Grâce à cette étude fouillée, il est ainsi possible d'identifier les principaux prédicteurs individuels de la réussite de l’étudiant: les stratégies d’autorégulation, les croyances d’efficacité personnelle, et l'engagement. Sur base de ces facteurs, les auteurs proposent des interventions pouvant être mises en place dans l’enseignement supérieur
1) des interventions à l’entrée des études supérieures permettant de pallier les faiblesses de l’étudiant pouvant lui poser des problèmes d’adaptation ; 
2) des interventions durant l’année permettant de soutenir l’engagement de l’étudiant dans son cursus; et 
3) des interventions agissant sur les caractéristiques de l’institution de sorte qu’elles s’ajustent mieux aux besoins de l’étudiant. 

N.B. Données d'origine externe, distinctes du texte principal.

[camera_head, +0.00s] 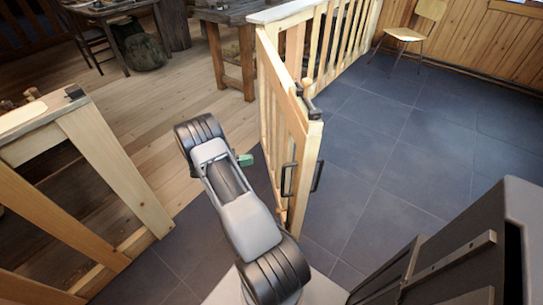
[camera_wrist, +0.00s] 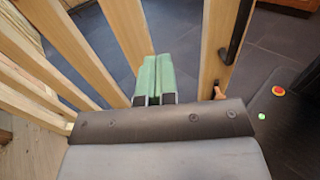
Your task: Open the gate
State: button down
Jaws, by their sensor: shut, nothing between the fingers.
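The gate (camera_head: 283,112) is a pale wooden slatted panel, standing swung away from the fence post on the left, with an open gap between them. Black handles (camera_head: 318,177) sit on both faces of its near end, and a black latch piece (camera_head: 309,108) is on its top. My gripper (camera_head: 245,160) is left of the gate, its green fingertips near the slats; contact cannot be told. In the wrist view the green fingers (camera_wrist: 153,78) are pressed together and empty, in front of the slats. A black handle (camera_wrist: 236,35) shows to their right.
The left fence (camera_head: 112,165) has a black catch (camera_head: 75,92) on top. Another fence section (camera_head: 338,40) runs behind the gate. A dark cabinet (camera_head: 465,255) stands at lower right. Tiled floor (camera_head: 395,135) right of the gate is clear up to a chair (camera_head: 405,35).

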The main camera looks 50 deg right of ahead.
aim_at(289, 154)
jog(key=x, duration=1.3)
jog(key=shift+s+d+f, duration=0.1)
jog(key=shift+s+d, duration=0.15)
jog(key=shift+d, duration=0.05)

Nous pensons quant à nous que l'étudiant devrait être directement mis au courant de l'existence de tels prédicteurs de réussite, et ce afin qu'il acquière pleinement l'autonomie qu'on attend de lui à cette étape de son parcours. C'est exactement à cette période-ci de l'année (avant le reprise du second quadrimestre) que les étudiants peuvent le mieux, à la fois vérifier la réalité de ces facteurs influençant leur réussite, et en tenir compte pour devenir plus performants aux mois de mai et juin prochains!